>> begin Material supplied
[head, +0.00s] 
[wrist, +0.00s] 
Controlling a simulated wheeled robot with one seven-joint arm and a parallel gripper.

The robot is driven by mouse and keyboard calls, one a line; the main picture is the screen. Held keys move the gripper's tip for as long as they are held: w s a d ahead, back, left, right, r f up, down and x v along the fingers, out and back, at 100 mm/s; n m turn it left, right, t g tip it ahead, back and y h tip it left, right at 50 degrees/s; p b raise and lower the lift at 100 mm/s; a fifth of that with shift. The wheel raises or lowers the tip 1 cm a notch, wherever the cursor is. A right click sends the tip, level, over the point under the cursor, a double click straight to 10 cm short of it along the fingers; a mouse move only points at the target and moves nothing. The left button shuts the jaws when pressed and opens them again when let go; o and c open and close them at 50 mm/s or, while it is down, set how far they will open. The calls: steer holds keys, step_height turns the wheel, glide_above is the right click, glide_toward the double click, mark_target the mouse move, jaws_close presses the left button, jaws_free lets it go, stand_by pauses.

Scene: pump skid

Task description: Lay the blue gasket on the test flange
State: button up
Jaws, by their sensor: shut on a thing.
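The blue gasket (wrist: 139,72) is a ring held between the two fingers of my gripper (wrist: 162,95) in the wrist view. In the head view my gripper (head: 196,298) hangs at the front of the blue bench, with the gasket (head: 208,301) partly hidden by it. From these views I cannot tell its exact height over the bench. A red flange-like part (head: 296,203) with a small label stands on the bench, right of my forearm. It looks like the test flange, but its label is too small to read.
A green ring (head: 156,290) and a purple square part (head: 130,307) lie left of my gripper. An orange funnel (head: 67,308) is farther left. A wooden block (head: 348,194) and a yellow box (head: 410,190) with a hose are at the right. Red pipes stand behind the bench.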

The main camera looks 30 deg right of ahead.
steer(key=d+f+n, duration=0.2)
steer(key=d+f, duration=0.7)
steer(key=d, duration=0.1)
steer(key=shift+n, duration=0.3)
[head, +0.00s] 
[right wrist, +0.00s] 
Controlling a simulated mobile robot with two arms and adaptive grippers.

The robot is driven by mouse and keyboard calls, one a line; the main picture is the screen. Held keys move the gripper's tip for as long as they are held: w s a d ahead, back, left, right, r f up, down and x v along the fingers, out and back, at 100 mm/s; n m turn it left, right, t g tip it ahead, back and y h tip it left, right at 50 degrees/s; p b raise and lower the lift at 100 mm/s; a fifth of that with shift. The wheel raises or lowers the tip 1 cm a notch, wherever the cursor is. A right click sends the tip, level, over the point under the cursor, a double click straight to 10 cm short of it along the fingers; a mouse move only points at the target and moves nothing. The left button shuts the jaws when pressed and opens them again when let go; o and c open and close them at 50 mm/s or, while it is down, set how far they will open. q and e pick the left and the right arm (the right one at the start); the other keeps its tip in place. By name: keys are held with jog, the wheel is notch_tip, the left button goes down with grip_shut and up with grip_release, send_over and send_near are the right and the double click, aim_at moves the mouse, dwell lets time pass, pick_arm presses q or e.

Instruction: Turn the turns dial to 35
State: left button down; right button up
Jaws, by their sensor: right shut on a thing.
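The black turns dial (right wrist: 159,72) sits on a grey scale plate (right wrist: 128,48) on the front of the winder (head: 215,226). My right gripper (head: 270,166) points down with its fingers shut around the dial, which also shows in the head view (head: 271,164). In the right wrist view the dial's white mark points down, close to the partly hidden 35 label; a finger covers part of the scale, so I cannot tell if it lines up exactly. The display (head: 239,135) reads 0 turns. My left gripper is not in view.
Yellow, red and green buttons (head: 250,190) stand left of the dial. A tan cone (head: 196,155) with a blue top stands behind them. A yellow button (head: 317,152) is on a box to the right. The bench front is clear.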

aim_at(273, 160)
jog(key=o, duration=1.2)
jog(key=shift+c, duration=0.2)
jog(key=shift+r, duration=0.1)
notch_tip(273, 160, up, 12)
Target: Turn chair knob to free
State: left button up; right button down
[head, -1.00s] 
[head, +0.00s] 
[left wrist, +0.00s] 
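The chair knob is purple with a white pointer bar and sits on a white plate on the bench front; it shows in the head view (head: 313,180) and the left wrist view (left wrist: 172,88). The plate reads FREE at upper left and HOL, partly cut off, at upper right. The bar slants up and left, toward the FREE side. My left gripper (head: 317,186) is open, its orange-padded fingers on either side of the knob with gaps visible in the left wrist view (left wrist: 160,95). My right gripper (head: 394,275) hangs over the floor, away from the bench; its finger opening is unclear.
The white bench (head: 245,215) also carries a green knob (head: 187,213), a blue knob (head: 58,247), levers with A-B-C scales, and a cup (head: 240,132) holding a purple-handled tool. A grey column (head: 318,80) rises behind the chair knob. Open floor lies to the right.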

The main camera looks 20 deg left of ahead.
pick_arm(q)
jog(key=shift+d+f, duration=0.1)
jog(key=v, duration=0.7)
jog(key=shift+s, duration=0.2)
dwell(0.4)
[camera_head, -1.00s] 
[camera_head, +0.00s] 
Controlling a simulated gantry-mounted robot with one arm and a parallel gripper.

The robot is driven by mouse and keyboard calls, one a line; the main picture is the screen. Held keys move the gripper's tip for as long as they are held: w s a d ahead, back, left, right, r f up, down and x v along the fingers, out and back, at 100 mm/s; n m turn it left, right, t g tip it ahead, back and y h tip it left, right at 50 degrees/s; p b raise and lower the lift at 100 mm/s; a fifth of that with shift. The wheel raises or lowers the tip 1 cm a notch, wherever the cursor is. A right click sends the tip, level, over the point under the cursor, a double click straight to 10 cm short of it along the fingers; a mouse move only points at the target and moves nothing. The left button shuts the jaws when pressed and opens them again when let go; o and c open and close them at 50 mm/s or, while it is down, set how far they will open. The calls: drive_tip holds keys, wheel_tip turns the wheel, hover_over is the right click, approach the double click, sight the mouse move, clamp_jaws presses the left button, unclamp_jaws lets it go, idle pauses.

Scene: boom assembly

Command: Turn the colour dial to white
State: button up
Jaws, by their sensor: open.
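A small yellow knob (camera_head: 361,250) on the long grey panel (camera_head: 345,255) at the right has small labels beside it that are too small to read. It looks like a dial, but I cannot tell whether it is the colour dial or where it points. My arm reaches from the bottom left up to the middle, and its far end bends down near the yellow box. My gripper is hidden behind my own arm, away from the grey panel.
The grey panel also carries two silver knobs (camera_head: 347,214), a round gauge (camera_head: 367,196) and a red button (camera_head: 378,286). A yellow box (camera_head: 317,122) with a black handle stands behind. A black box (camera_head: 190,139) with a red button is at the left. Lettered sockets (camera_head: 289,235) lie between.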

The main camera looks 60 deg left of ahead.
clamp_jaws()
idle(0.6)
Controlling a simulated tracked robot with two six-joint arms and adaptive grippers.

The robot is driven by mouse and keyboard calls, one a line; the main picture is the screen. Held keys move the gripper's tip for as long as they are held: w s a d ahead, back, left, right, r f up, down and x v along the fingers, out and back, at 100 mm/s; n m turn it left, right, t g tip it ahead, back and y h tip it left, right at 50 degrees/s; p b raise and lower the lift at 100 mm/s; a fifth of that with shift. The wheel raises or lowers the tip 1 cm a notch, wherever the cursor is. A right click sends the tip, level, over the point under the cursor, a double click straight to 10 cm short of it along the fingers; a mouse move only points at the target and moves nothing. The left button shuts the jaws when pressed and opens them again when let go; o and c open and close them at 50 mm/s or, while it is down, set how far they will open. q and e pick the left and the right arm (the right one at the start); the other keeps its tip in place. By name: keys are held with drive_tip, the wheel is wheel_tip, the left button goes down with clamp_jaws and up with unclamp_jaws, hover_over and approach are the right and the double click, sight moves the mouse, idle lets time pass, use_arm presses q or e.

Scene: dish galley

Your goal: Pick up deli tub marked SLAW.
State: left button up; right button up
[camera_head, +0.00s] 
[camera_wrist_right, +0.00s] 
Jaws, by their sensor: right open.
>> end Material supplied
▶ **Task prompt**
Take the entries above and transcribe them exactly.

▶ **Reply to the exercise**
[head, +0.00s] 
[wrist, +0.00s] 
Controlling a simulated wheeled robot with one seven-joint arm and a parallel gripper.

The robot is driven by mouse and keyboard calls, one a line; the main picture is the screen. Held keys move the gripper's tip for as long as they are held: w s a d ahead, back, left, right, r f up, down and x v along the fingers, out and back, at 100 mm/s; n m turn it left, right, t g tip it ahead, back and y h tip it left, right at 50 degrees/s; p b raise and lower the lift at 100 mm/s; a fifth of that with shift. The wheel raises or lowers the tip 1 cm a notch, wherever the cursor is. A right click sends the tip, level, over the point under the cursor, a double click straight to 10 cm short of it along the fingers; a mouse move only points at the target and moves nothing. The left button shuts the jaws when pressed and opens them again when let go; o and c open and close them at 50 mm/s or, while it is down, set how far they will open. The calls: steer holds keys, step_height turns the wheel, glide_above is the right click, glide_toward the double click, mark_target the mouse move, jaws_close presses the left button, jaws_free lets it go, stand_by pauses.

Scene: pump skid

Task description: Lay the blue gasket on the test flange
State: button up
Jaws, by their sensor: shut on a thing.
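The blue gasket (wrist: 139,72) is a ring held between the two fingers of my gripper (wrist: 162,95) in the wrist view. In the head view my gripper (head: 196,298) hangs at the front of the blue bench, with the gasket (head: 208,301) partly hidden by it. From these views I cannot tell its exact height over the bench. A red flange-like part (head: 296,203) with a small label stands on the bench, right of my forearm. It looks like the test flange, but its label is too small to read.
A green ring (head: 156,290) and a purple square part (head: 130,307) lie left of my gripper. An orange funnel (head: 67,308) is farther left. A wooden block (head: 348,194) and a yellow box (head: 410,190) with a hose are at the right. Red pipes stand behind the bench.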

The main camera looks 30 deg right of ahead.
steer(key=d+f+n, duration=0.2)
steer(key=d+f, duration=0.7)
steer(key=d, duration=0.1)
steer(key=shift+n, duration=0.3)
[head, +0.00s] 
[right wrist, +0.00s] 
Controlling a simulated mobile robot with two arms and adaptive grippers.

The robot is driven by mouse and keyboard calls, one a line; the main picture is the screen. Held keys move the gripper's tip for as long as they are held: w s a d ahead, back, left, right, r f up, down and x v along the fingers, out and back, at 100 mm/s; n m turn it left, right, t g tip it ahead, back and y h tip it left, right at 50 degrees/s; p b raise and lower the lift at 100 mm/s; a fifth of that with shift. The wheel raises or lowers the tip 1 cm a notch, wherever the cursor is. A right click sends the tip, level, over the point under the cursor, a double click straight to 10 cm short of it along the fingers; a mouse move only points at the target and moves nothing. The left button shuts the jaws when pressed and opens them again when let go; o and c open and close them at 50 mm/s or, while it is down, set how far they will open. q and e pick the left and the right arm (the right one at the start); the other keeps its tip in place. By name: keys are held with jog, the wheel is notch_tip, the left button goes down with grip_shut and up with grip_release, send_over and send_near are the right and the double click, aim_at moves the mouse, dwell lets time pass, pick_arm presses q or e.

Instruction: Turn the turns dial to 35
State: left button down; right button up
Jaws, by their sensor: right shut on a thing.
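The black turns dial (right wrist: 159,72) sits on a grey scale plate (right wrist: 128,48) on the front of the winder (head: 215,226). My right gripper (head: 270,166) points down with its fingers shut around the dial, which also shows in the head view (head: 271,164). In the right wrist view the dial's white mark points down, close to the partly hidden 35 label; a finger covers part of the scale, so I cannot tell if it lines up exactly. The display (head: 239,135) reads 0 turns. My left gripper is not in view.
Yellow, red and green buttons (head: 250,190) stand left of the dial. A tan cone (head: 196,155) with a blue top stands behind them. A yellow button (head: 317,152) is on a box to the right. The bench front is clear.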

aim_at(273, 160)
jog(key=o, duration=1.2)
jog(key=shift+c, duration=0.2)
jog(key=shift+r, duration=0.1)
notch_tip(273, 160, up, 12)
Target: Turn chair knob to free
State: left button up; right button down
[head, -1.00s] 
[head, +0.00s] 
[left wrist, +0.00s] 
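The chair knob is purple with a white pointer bar and sits on a white plate on the bench front; it shows in the head view (head: 313,180) and the left wrist view (left wrist: 172,88). The plate reads FREE at upper left and HOL, partly cut off, at upper right. The bar slants up and left, toward the FREE side. My left gripper (head: 317,186) is open, its orange-padded fingers on either side of the knob with gaps visible in the left wrist view (left wrist: 160,95). My right gripper (head: 394,275) hangs over the floor, away from the bench; its finger opening is unclear.
The white bench (head: 245,215) also carries a green knob (head: 187,213), a blue knob (head: 58,247), levers with A-B-C scales, and a cup (head: 240,132) holding a purple-handled tool. A grey column (head: 318,80) rises behind the chair knob. Open floor lies to the right.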

The main camera looks 20 deg left of ahead.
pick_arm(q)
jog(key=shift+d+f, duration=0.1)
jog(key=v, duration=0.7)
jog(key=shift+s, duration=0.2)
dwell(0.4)
[camera_head, -1.00s] 
[camera_head, +0.00s] 
Controlling a simulated gantry-mounted robot with one arm and a parallel gripper.

The robot is driven by mouse and keyboard calls, one a line; the main picture is the screen. Held keys move the gripper's tip for as long as they are held: w s a d ahead, back, left, right, r f up, down and x v along the fingers, out and back, at 100 mm/s; n m turn it left, right, t g tip it ahead, back and y h tip it left, right at 50 degrees/s; p b raise and lower the lift at 100 mm/s; a fifth of that with shift. The wheel raises or lowers the tip 1 cm a notch, wherever the cursor is. A right click sends the tip, level, over the point under the cursor, a double click straight to 10 cm short of it along the fingers; a mouse move only points at the target and moves nothing. The left button shuts the jaws when pressed and opens them again when let go; o and c open and close them at 50 mm/s or, while it is down, set how far they will open. The calls: drive_tip holds keys, wheel_tip turns the wheel, hover_over is the right click, approach the double click, sight the mouse move, clamp_jaws presses the left button, unclamp_jaws lets it go, idle pauses.

Scene: boom assembly

Command: Turn the colour dial to white
State: button up
Jaws, by their sensor: open.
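A small yellow knob (camera_head: 361,250) on the long grey panel (camera_head: 345,255) at the right has small labels beside it that are too small to read. It looks like a dial, but I cannot tell whether it is the colour dial or where it points. My arm reaches from the bottom left up to the middle, and its far end bends down near the yellow box. My gripper is hidden behind my own arm, away from the grey panel.
The grey panel also carries two silver knobs (camera_head: 347,214), a round gauge (camera_head: 367,196) and a red button (camera_head: 378,286). A yellow box (camera_head: 317,122) with a black handle stands behind. A black box (camera_head: 190,139) with a red button is at the left. Lettered sockets (camera_head: 289,235) lie between.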

The main camera looks 60 deg left of ahead.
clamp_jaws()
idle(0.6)
Controlling a simulated tracked robot with two six-joint arms and adaptive grippers.

The robot is driven by mouse and keyboard calls, one a line; the main picture is the screen. Held keys move the gripper's tip for as long as they are held: w s a d ahead, back, left, right, r f up, down and x v along the fingers, out and back, at 100 mm/s; n m turn it left, right, t g tip it ahead, back and y h tip it left, right at 50 degrees/s; p b raise and lower the lift at 100 mm/s; a fifth of that with shift. The wheel raises or lowers the tip 1 cm a notch, wherever the cursor is. A right click sends the tip, level, over the point under the cursor, a double click straight to 10 cm short of it along the fingers; a mouse move only points at the target and moves nothing. The left button shuts the jaws when pressed and opens them again when let go; o and c open and close them at 50 mm/s or, while it is down, set how far they will open. q and e pick the left and the right arm (the right one at the start); the other keeps its tip in place. By name: keys are held with drive_tip, the wheel is wheel_tip, the left button goes down with clamp_jaws and up with unclamp_jaws, hover_over and approach are the right and the double click, sight moves the mouse, idle lets time pass, use_arm presses q or e.

Scene: dish galley

Your goal: Pick up deli tub marked SLAW.
State: left button up; right button up
[camera_head, +0.00s] 
[camera_wrist_right, +0.00s] 
Jaws, by their sensor: right open.

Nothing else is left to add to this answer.